*PROMPT*: Answer with a single number: the count of lines that hold "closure".

[Robot task records]
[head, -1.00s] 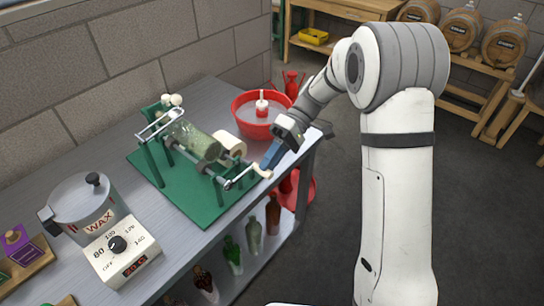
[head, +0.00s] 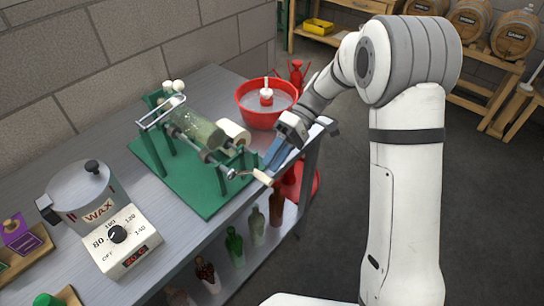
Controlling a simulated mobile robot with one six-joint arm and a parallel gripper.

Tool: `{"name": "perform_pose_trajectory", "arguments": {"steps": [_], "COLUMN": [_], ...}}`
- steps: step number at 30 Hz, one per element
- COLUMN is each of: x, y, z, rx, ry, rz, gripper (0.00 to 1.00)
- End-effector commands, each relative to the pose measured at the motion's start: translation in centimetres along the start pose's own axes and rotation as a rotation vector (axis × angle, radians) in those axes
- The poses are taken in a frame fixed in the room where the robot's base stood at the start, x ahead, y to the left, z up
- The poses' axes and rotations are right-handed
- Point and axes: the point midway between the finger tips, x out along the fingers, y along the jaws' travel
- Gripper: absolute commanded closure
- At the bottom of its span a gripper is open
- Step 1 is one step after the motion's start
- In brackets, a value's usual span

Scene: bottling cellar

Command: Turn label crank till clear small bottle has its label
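The green labelling machine (head: 208,200) stands on the grey bench. A clear small bottle (head: 193,128) with a pale green tint lies on its rollers; I cannot make out a label on it. A cream label roll (head: 234,132) sits just right of the bottle. The crank (head: 246,173) sticks out at the machine's front right, with a pale wooden handle (head: 263,178). My gripper (head: 272,165) is at that handle, with its blue fingers pointing down at it. Whether the fingers are closed around the handle is too small to tell.
A red basin (head: 248,110) of liquid with a red-and-white float stands behind the machine. A wax pot (head: 84,190) with a dial base stands at the left front. Several bottles stand on the shelf below the bench. Barrels (head: 512,35) stand at the back right.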

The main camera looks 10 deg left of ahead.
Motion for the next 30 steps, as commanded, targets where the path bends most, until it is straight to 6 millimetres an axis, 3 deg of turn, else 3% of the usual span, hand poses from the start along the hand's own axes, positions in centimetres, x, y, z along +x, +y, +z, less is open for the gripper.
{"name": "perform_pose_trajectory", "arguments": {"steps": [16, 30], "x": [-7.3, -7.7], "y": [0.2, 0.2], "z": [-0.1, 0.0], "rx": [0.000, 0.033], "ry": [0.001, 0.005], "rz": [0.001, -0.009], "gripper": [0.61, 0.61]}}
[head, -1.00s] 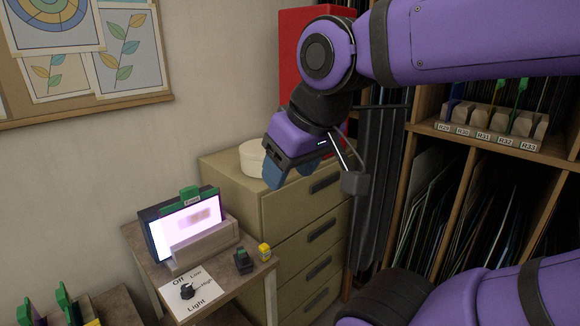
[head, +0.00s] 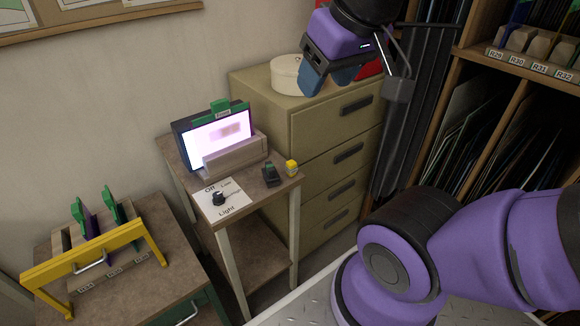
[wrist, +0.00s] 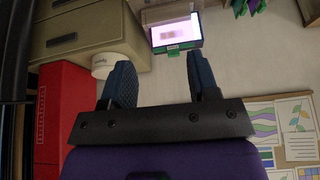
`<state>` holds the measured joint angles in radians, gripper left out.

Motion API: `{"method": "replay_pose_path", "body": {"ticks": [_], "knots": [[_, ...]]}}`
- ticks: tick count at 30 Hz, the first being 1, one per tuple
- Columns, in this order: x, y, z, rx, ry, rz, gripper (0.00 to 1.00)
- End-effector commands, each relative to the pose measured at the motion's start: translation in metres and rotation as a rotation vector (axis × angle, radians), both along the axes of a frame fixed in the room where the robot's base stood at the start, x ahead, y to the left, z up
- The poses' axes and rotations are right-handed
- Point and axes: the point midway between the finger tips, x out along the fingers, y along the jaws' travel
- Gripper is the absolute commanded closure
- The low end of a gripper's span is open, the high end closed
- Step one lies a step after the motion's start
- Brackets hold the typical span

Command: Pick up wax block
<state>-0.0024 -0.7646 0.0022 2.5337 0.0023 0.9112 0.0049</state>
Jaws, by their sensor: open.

*THE OUTPUT*: 2